Typically there are 3 steps to performance assessment.
1) gathering information through:

  • observation including: anecdotes and checklists
  • portfolios and journals, essays, qualitative questions, interviews, and case studies
  • CDs and web sites to store performances and portfolios

2) creating rubrics, rating instruments that describe different levels (quality) of performance

Rubrics are excellent assessment tools. They can help teachers clarify their teaching goals and strategies. They make assessing student work quick and efficient and help teachers justify to parents and others the grades they assign to students. Rubrics, at their very best, are teaching tools that support student learning and encourage the development of sophisticated thinking skills. Rubrics can be used to guide self- and peer assessment and can increase students' sense of responsibility for their own work.

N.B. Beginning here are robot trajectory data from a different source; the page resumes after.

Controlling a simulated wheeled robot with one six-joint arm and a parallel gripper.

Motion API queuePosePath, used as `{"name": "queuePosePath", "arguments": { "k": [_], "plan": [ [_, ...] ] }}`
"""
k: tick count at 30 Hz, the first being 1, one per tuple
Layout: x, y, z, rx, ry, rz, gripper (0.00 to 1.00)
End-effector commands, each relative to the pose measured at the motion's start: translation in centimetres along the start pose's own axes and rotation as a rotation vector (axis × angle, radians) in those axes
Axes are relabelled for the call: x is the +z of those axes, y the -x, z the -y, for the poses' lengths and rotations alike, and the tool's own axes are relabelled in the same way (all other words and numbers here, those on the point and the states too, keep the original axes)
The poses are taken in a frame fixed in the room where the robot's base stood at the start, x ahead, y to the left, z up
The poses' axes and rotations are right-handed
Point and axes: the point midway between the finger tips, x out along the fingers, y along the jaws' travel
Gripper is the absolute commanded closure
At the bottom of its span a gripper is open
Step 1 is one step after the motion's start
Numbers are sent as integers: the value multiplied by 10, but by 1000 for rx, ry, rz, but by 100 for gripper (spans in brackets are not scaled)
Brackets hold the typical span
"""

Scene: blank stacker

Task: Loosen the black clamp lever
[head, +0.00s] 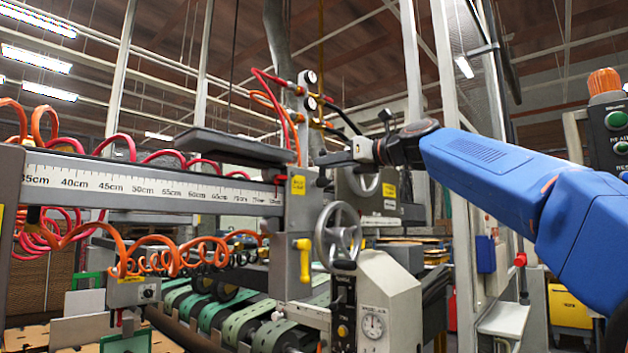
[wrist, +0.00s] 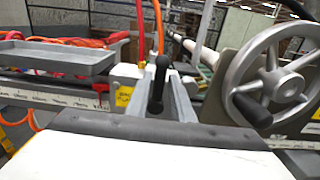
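The black clamp lever (wrist: 161,80) stands near upright in the middle of the wrist view, with a round knob at its top and another rounded end lower down. My gripper (wrist: 161,76) is open, with one grey finger on each side of the lever. Narrow gaps seem to show between the lever and the fingers, and I see no clear grip on it. In the head view my gripper (head: 325,160) reaches in from the right, level, above the grey clamp block at the ruler beam's right end. The lever is hard to make out there.
A metal handwheel (head: 338,237) stands below my gripper; a wheel with a black handle (wrist: 270,85) is close at right in the wrist view. A grey tray (wrist: 55,60) lies to the left. Red and orange hoses (head: 290,115) rise behind. A ruler beam (head: 140,185) runs left.

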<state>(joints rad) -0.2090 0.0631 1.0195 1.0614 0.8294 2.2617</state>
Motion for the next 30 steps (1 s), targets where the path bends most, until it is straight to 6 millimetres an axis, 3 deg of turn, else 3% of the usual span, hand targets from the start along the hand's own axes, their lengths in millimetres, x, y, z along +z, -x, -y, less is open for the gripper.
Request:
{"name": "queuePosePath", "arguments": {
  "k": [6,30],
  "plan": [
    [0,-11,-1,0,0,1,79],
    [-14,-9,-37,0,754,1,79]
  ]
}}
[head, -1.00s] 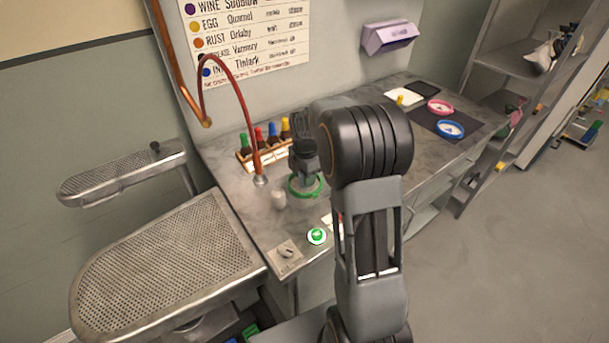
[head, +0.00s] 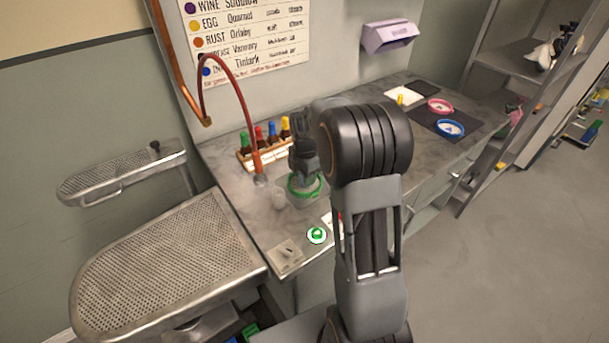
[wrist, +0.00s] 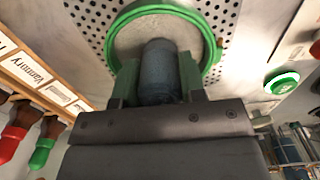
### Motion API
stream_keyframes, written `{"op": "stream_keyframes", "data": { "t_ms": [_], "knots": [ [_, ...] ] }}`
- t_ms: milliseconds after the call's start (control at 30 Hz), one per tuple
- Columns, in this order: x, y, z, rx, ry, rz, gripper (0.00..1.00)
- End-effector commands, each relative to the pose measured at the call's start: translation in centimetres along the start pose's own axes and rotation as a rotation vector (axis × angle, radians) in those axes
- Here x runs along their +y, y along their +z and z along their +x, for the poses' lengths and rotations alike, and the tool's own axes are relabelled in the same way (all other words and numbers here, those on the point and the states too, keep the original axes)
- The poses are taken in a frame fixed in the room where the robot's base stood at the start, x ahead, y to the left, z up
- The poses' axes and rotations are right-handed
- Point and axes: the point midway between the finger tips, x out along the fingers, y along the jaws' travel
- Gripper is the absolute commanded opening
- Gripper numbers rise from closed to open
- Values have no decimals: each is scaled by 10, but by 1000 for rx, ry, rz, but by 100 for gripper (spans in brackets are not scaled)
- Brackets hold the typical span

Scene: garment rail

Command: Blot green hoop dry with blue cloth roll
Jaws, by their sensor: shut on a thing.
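The blue cloth roll (wrist: 160,72) is between my gripper's two fingers. My gripper (head: 303,170) is shut on the roll and stands over the hoop. The roll's far end is against or just above the pale cloth; I cannot tell if it touches. The gripper hides the hoop's near side in the wrist view.
A rack of coloured-cap bottles (head: 265,143) stands behind the gripper, beside a red hose (head: 240,95). A green button (head: 317,235) is in front. Pink (head: 440,106) and blue (head: 451,128) hoops lie on a dark mat. A perforated board (head: 165,265) is at left.

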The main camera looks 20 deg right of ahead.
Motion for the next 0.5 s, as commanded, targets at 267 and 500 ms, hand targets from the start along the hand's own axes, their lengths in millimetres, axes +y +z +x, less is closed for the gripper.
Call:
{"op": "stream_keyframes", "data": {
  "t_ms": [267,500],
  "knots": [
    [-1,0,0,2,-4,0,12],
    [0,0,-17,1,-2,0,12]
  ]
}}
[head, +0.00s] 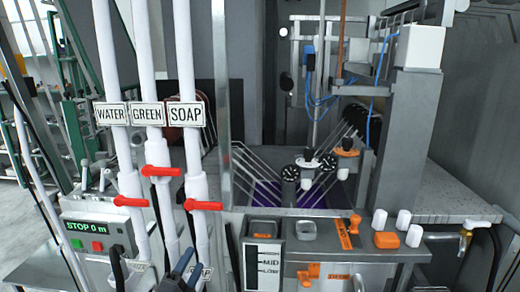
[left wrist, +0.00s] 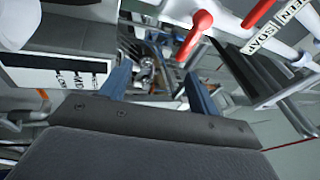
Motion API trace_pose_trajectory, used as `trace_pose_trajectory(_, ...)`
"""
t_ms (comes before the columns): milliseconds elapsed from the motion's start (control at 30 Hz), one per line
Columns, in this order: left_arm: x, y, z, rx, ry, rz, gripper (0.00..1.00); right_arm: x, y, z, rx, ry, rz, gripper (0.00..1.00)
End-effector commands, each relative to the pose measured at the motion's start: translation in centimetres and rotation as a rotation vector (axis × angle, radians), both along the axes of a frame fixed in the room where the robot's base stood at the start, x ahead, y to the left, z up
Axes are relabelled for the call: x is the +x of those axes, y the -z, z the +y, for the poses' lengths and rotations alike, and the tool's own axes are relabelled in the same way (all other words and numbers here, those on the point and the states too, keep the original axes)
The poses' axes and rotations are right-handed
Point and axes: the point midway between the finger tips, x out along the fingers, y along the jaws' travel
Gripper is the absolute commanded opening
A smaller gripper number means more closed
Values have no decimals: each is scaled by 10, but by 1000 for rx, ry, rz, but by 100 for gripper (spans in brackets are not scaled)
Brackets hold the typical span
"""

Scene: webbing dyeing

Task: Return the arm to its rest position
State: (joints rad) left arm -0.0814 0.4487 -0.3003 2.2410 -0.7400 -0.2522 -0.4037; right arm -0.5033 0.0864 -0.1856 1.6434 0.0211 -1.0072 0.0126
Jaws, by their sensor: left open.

Teachers and students together should create the rubrics for an assignment.

3) communicating about the performance with the students and their

  • oral critiques
  • rating scales
  • written comments

The strength of this approach to testing is that it focuses directly on complex performances and the knowledge and skills required to accomplish them. Disadvantages of performance assessments are that they are susceptible to subjectivity in gathering the information and in scoring the student work; scoring can be difficult and costly; performances, essays, and written response require more classroom time than the forced-answer tests.



Time and assessment

"There is no one key place or correct format for reflection. It's not always at the end; it's not always in progress; it's not always when everyone is at the same point. It's just an ongoing part of the [teaching/learning] process. It's not one set way. It continues to float in and out and it's all along. It overlaps and it layers. It's an environment; it's a different kind of environment."
Barbara Albig, South Vocational-Technical High School, Pittsburgh

1. Not every performance needs to be assessed formally. Feedback can be given verbally and informally as students work in small groups or as the teacher leads a class discussion.

2. Keep assessment criteria boiled down to just those few items that you really care about (the ones stated in the "understanding" goals). This not only makes the grading and feedback process easier for you but also ensures that students will spend their time and energy well.

3. Take time to teach your students how to talk with one another about assessment. If everyone understands the criteria for a performance and has had practice providing supportive critiques, then students can coach and provide feedback for one another, even though you are the one who ultimately gives the grade. [C. Eric Bondy and Bill Kendall. "Ongoing Assessment," THE TEACHING FOR UNDERSTANDING GUIDE. (San Francisco: Josey-Bass, 1998) pp. 86-87.]